Required task:
Quote exactly, and only, the lines of the material below from the line with "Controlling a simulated" through the line with "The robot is".

Data section:
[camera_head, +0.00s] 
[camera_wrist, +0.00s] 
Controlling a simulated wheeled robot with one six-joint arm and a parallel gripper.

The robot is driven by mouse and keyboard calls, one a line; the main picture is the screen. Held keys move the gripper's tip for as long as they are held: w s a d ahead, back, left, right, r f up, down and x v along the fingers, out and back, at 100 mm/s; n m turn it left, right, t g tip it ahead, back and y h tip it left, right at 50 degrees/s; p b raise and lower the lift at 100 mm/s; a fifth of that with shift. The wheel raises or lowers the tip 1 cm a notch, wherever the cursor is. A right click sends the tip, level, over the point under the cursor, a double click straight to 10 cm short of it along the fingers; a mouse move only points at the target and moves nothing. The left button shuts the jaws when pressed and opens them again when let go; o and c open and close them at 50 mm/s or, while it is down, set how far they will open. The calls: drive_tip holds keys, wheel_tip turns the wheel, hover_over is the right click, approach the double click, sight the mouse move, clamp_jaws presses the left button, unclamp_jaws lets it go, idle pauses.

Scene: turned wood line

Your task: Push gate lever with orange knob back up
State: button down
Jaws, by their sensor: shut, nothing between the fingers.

Solution for this task:
Controlling a simulated wheeled robot with one six-joint arm and a parallel gripper.

The robot is driven by mouse and keyboard calls, one a line; the main picture is the screen. Held keys move the gripper's tip for as long as they are held: w s a d ahead, back, left, right, r f up, down and x v along the fingers, out and back, at 100 mm/s; n m turn it left, right, t g tip it ahead, back and y h tip it left, right at 50 degrees/s; p b raise and lower the lift at 100 mm/s; a fifth of that with shift. The wheel raises or lowers the tip 1 cm a notch, wherever the cursor is. A right click sends the tip, level, over the point under the cursor, a double click straight to 10 cm short of it along the fingers; a mouse move only points at the target and moves nothing. The left button shuts the jaws when pressed and opens them again when let go; o and c open and close them at 50 mm/s or, while it is down, set how far they will open. The calls: drive_tip holds keys, wheel_tip turns the wheel, hover_over is the right click, approach the double click, sight the mouse move, clamp_jaws presses the left button, unclamp_jaws lets it go, idle pauses.

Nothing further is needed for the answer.